Exercise:
Write out, precisely and in full, each line of the material.

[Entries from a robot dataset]
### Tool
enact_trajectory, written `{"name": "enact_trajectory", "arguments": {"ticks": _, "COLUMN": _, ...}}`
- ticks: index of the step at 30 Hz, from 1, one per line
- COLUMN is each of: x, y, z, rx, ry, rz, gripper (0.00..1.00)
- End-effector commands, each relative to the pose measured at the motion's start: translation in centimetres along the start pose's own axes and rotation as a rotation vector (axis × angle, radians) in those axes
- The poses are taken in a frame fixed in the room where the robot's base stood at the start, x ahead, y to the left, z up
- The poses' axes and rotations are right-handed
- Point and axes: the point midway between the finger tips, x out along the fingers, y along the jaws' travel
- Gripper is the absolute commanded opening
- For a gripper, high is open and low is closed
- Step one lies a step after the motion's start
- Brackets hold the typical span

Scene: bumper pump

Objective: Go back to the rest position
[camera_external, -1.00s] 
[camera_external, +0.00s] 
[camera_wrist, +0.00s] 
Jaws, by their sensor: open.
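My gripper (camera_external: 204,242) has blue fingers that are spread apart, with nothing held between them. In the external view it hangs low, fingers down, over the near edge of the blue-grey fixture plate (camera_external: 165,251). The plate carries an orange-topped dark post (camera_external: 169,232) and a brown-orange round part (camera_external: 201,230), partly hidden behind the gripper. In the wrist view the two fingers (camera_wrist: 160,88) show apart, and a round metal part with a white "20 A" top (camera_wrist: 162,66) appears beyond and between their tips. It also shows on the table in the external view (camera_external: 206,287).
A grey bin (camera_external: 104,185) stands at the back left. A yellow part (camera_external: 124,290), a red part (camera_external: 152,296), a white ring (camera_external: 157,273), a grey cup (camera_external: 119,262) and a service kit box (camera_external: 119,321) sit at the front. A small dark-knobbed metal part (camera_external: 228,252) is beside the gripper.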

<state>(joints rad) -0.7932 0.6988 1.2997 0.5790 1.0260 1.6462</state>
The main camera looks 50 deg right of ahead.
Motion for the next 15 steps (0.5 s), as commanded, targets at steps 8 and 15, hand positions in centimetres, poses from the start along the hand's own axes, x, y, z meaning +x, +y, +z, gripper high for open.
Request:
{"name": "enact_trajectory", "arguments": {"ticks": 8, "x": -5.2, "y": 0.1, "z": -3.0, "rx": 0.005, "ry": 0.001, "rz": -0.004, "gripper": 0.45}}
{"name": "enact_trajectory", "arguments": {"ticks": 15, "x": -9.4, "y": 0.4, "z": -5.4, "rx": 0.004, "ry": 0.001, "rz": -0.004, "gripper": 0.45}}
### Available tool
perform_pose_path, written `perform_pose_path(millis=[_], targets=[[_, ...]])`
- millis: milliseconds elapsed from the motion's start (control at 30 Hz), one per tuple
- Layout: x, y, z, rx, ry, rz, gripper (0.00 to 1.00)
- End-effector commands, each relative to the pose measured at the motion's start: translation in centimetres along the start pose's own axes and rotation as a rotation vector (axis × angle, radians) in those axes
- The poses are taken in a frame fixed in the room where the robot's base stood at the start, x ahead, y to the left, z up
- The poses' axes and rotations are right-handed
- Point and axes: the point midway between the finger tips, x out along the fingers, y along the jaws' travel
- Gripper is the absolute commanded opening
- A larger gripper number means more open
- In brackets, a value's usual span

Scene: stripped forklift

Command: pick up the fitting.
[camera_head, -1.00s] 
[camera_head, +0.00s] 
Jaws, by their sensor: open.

Worked solution:
### Tool
enact_trajectory, written `{"name": "enact_trajectory", "arguments": {"ticks": _, "COLUMN": _, ...}}`
- ticks: index of the step at 30 Hz, from 1, one per line
- COLUMN is each of: x, y, z, rx, ry, rz, gripper (0.00..1.00)
- End-effector commands, each relative to the pose measured at the motion's start: translation in centimetres along the start pose's own axes and rotation as a rotation vector (axis × angle, radians) in those axes
- The poses are taken in a frame fixed in the room where the robot's base stood at the start, x ahead, y to the left, z up
- The poses' axes and rotations are right-handed
- Point and axes: the point midway between the finger tips, x out along the fingers, y along the jaws' travel
- Gripper is the absolute commanded opening
- For a gripper, high is open and low is closed
- Step one lies a step after the motion's start
- Brackets hold the typical span

Scene: bumper pump

Objective: Go back to the rest position
[camera_external, -1.00s] 
[camera_external, +0.00s] 
[camera_wrist, +0.00s] 
Jaws, by their sensor: open.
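My gripper (camera_external: 204,242) has blue fingers that are spread apart, with nothing held between them. In the external view it hangs low, fingers down, over the near edge of the blue-grey fixture plate (camera_external: 165,251). The plate carries an orange-topped dark post (camera_external: 169,232) and a brown-orange round part (camera_external: 201,230), partly hidden behind the gripper. In the wrist view the two fingers (camera_wrist: 160,88) show apart, and a round metal part with a white "20 A" top (camera_wrist: 162,66) appears beyond and between their tips. It also shows on the table in the external view (camera_external: 206,287).
A grey bin (camera_external: 104,185) stands at the back left. A yellow part (camera_external: 124,290), a red part (camera_external: 152,296), a white ring (camera_external: 157,273), a grey cup (camera_external: 119,262) and a service kit box (camera_external: 119,321) sit at the front. A small dark-knobbed metal part (camera_external: 228,252) is beside the gripper.

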<state>(joints rad) -0.7932 0.6988 1.2997 0.5790 1.0260 1.6462</state>
The main camera looks 50 deg right of ahead.
Motion for the next 15 steps (0.5 s), as commanded, targets at steps 8 and 15, hand positions in centimetres, poses from the start along the hand's own axes, x, y, z meaning +x, +y, +z, gripper high for open.
Request:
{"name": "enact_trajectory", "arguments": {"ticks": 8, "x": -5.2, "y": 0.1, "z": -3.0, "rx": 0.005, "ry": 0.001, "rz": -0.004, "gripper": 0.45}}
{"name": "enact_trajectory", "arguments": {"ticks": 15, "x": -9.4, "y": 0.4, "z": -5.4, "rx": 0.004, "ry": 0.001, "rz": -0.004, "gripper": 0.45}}
### Available tool
perform_pose_path, written `perform_pose_path(millis=[_], targets=[[_, ...]])`
- millis: milliseconds elapsed from the motion's start (control at 30 Hz), one per tuple
- Layout: x, y, z, rx, ry, rz, gripper (0.00 to 1.00)
- End-effector commands, each relative to the pose measured at the motion's start: translation in centimetres along the start pose's own axes and rotation as a rotation vector (axis × angle, radians) in those axes
- The poses are taken in a frame fixed in the room where the robot's base stood at the start, x ahead, y to the left, z up
- The poses' axes and rotations are right-handed
- Point and axes: the point midway between the finger tips, x out along the fingers, y along the jaws' travel
- Gripper is the absolute commanded opening
- A larger gripper number means more open
- In brackets, a value's usual span

Scene: stripped forklift

Command: pick up the fitting.
[camera_head, -1.00s] 
[camera_head, +0.00s] 
Jaws, by their sensor: open.

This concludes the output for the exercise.